By Gvantsa Gabekhadze
Friday, September 2
According to a report of the Institute for Development of Freedom of Information (IDFI), pro-Russian propaganda continues to spread in Georgia. The report was presented to the public by the non-governmental (NGO) organization on September 1.

According to the IDFI’s estimations, since 2013 Russian propaganda has increased both in the media and politics.

The IDFI underlines that the government should develop a state position against Russian propaganda.

As the non-governmental organization report reads, the strengthening of pro-Russian propaganda in society could cause problems for the country`s Euro-Atlantic integration processes.

The head of the Research Group at the IDFI, Giorgi Lomtadze, said that pro-Russian propaganda is growing every single day.

The majority members do not share the IDFI’s views on the strengthening of the pro-Russian propaganda.

According to the Vice Speaker of Parliament Manana Kobakhidze, Georgia`s European choice has no alternative and it is not in danger.

"Propagandistic statements will not change the choice of residents of Georgia," stated Kobakhidze.

Another Vice Speaker of Parliament, Zviad Dzidziguri, said that there are no signs of Russian propaganda in Georgia.

“Everything that is going on in the country is part of pre-election campaigning. I don’t think that anyone is carrying out any kind of Russian propaganda,” stated Dzidziguri.

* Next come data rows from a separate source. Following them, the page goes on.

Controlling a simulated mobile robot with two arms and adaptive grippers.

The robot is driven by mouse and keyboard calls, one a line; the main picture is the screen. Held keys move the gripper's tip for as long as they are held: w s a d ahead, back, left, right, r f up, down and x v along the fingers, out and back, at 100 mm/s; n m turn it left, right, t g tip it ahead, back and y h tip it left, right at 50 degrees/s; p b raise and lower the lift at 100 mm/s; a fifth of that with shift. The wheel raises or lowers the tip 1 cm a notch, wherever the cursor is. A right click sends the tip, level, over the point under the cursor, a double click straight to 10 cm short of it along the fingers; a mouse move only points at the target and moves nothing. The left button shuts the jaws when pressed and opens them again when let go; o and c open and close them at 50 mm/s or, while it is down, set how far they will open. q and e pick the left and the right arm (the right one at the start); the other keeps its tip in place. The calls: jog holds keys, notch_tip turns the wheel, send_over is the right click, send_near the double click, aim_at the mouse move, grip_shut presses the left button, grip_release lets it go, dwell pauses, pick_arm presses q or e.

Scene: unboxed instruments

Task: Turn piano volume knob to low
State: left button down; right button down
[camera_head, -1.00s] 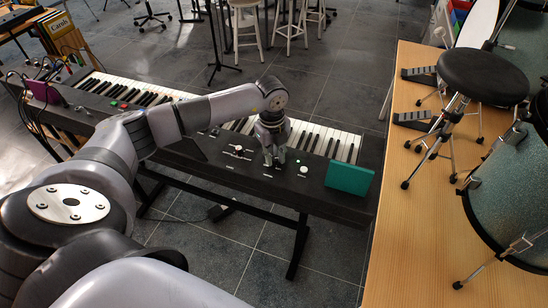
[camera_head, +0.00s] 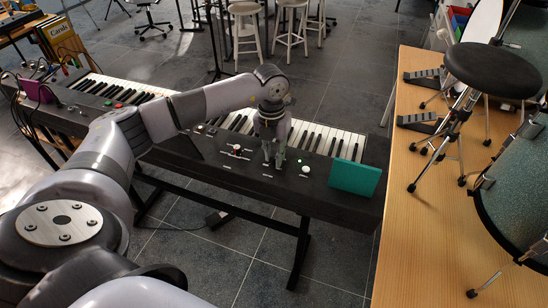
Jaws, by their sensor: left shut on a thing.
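The black piano (camera_head: 215,165) stands on a dark stand, with its white and black keys facing away from me. Its top panel carries several controls, among them a white knob (camera_head: 236,148) on the left and a round white knob (camera_head: 305,169) on the right. My left gripper (camera_head: 273,164) points down at the panel between these two knobs. It is shut on something small at the panel; the fingers hide what it is. My right gripper is not in the view.
A teal box (camera_head: 354,178) sits on the right end of the piano. A second keyboard (camera_head: 85,95) with cables is at the left. A wooden platform (camera_head: 408,225) with a black stool (camera_head: 492,70) and drums is at the right. Stools stand behind on the tiled floor.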

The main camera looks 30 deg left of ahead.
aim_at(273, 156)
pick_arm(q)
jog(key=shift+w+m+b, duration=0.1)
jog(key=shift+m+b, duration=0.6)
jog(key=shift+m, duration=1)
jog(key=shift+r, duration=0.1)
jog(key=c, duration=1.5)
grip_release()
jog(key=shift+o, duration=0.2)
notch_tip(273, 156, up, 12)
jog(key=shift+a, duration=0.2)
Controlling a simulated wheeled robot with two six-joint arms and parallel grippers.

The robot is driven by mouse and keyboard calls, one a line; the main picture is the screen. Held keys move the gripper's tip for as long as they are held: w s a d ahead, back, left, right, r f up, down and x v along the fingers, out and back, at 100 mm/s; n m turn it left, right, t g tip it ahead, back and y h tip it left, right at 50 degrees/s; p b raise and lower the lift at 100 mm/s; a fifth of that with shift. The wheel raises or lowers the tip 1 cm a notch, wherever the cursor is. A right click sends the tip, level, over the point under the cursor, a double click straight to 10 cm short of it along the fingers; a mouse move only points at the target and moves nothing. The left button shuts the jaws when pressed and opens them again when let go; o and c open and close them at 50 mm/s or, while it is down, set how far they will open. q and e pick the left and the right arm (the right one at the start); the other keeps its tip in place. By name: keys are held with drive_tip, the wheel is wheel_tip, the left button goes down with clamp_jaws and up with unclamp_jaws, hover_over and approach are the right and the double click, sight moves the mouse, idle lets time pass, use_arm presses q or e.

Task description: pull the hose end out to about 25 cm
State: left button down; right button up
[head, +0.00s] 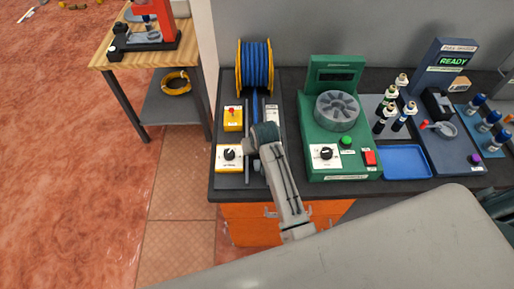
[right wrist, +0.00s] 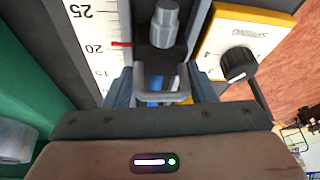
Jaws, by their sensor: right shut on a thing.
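The blue hose is wound on a yellow-rimmed reel (head: 255,67) at the back of a dark panel in the head view. Blue hose runs forward from it to under my right wrist. In the right wrist view, the grey hose end (right wrist: 165,24) points away from my gripper. My right gripper (right wrist: 163,84) is shut on the hose end, with blue hose visible between the fingers. The white scale (right wrist: 100,45) beside it reads 20 and 25, with a red marker (right wrist: 122,44) close to 20. My right arm hides the grip in the head view. My left gripper is out of view.
A yellow box with a red switch (head: 232,118) and a yellow knob box (head: 236,158) stand left of the hose track. A green dispenser (head: 336,150) stands close on the right, with a blue tray (head: 407,162) and bottles beyond.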

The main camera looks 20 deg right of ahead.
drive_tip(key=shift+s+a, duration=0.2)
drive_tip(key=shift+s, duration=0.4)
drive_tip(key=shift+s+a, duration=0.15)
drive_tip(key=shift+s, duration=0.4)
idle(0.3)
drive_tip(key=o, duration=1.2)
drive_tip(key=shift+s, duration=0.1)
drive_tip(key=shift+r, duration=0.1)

However, the opposition believes that the government of Georgia really promotes pro-Russian sentiments and believes it is dangerous for the country.

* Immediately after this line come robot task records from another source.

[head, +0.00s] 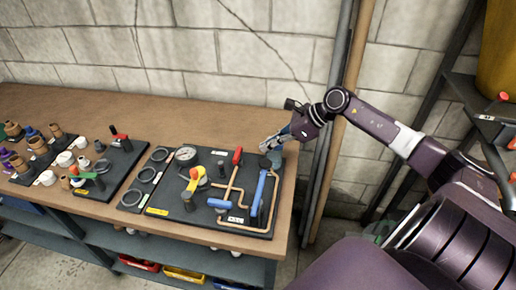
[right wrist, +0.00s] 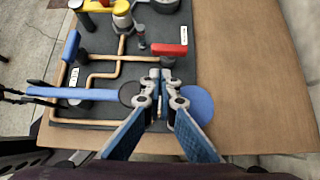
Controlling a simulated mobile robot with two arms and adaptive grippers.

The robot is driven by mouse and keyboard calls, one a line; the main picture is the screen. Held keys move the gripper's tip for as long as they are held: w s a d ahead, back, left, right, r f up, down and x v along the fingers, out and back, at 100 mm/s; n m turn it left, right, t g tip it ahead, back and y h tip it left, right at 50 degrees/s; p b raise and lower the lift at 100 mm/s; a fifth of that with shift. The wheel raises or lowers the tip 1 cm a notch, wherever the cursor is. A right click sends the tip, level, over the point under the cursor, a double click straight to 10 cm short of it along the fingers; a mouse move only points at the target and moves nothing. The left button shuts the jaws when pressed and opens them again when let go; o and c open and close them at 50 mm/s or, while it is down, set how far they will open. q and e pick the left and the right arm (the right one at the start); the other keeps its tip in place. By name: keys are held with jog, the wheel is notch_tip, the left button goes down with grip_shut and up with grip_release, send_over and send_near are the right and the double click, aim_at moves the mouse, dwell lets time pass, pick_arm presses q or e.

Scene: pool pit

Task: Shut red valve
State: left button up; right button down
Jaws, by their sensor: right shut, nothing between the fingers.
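The red valve handle (head: 237,156) stands at the back of the black pipe panel (head: 150,190) on the bench, and looks like a short red bar. It also shows in the right wrist view (right wrist: 170,49), just beyond my fingertips. My right gripper (head: 273,143) is over the panel's back right corner, to the right of the red handle and apart from it. In the right wrist view its fingers (right wrist: 160,76) are together with nothing between them. A blue rounded thing (right wrist: 198,103) is partly hidden behind the fingers. My left gripper is out of view.
A long blue handle (head: 258,193) and a short blue handle (head: 220,204) sit on the same panel among copper pipes. A gauge (head: 186,154) and a yellow-and-red valve (head: 195,178) are further left. Bare wooden bench (right wrist: 250,80) lies beside the panel. A block wall stands behind.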

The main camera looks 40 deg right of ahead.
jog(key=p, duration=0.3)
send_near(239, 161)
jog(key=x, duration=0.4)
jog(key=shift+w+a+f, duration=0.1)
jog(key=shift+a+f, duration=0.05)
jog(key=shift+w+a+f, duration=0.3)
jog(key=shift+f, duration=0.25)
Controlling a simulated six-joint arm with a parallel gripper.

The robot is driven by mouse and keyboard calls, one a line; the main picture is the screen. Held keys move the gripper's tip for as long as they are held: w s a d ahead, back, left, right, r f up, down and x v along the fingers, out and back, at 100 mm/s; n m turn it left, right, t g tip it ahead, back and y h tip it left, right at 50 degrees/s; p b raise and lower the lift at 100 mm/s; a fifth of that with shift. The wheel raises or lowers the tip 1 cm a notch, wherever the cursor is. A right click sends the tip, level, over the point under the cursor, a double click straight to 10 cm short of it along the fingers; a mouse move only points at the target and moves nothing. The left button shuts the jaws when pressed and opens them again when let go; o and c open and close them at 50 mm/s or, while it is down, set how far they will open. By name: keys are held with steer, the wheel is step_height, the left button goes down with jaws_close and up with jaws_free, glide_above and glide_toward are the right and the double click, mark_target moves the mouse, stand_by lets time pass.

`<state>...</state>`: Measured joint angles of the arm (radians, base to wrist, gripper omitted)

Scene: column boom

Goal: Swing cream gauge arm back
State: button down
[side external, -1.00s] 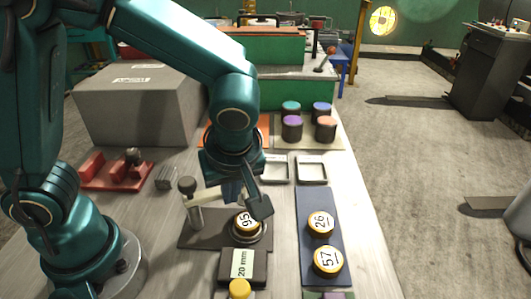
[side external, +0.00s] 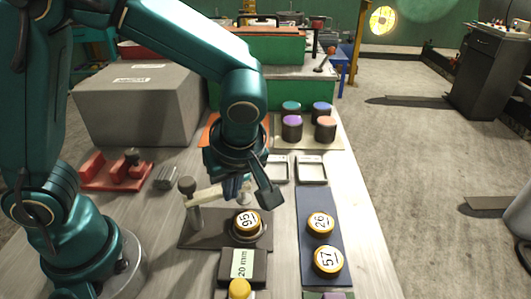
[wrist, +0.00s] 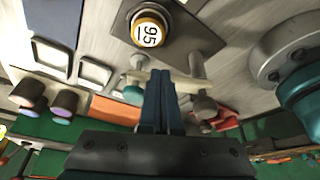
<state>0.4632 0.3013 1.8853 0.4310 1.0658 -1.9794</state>
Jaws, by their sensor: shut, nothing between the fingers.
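The cream gauge arm (side external: 207,193) reaches from a grey post with a dark knob (side external: 187,185) across behind the yellow-rimmed puck marked 95 (side external: 246,222). In the wrist view the cream arm (wrist: 188,82) passes beyond my fingertips, and the puck (wrist: 150,32) sits clear of it on its round seat. My gripper (side external: 234,193) is shut and empty, at the arm's middle on the puck's far side. It also shows in the wrist view (wrist: 160,73). The fingers hide part of the arm; I cannot tell whether they touch it.
A dark block labelled 20 mm (side external: 242,265) lies in front. Pucks 26 (side external: 320,223) and 57 (side external: 327,260) rest on a blue mat (side external: 308,197) at right. Two pale square trays stand behind. A grey box (side external: 135,105) and red fixture (side external: 115,172) are at left.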

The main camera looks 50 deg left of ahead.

Member of the United National Movement (UNM) Sergi Kapanadze predicted the failure of the Georgian Dream (GD) government.

"I think that the GD government, which has done its best to strengthen the pro-Russian forces, will end up with complete failure. Not only do they make the pro-Russian statements, but the government finances pro-Russian TV channels and newspapers," stressed Kapanadze.

Political experts also share the opinion of the IDFI. The head of the Media Development Foundation of Georgia, Tamar Kintsurashvili, said that the government supports and encourages Russian propaganda in the country.

“We see elements of Russian propaganda everywhere, in the media, NGOs and social movements as well. In most cases the actions are promoted by the Georgian Government,” stated Kintsurashvili.

The experts believe that the government should elaborate a more active policy against Russian propaganda.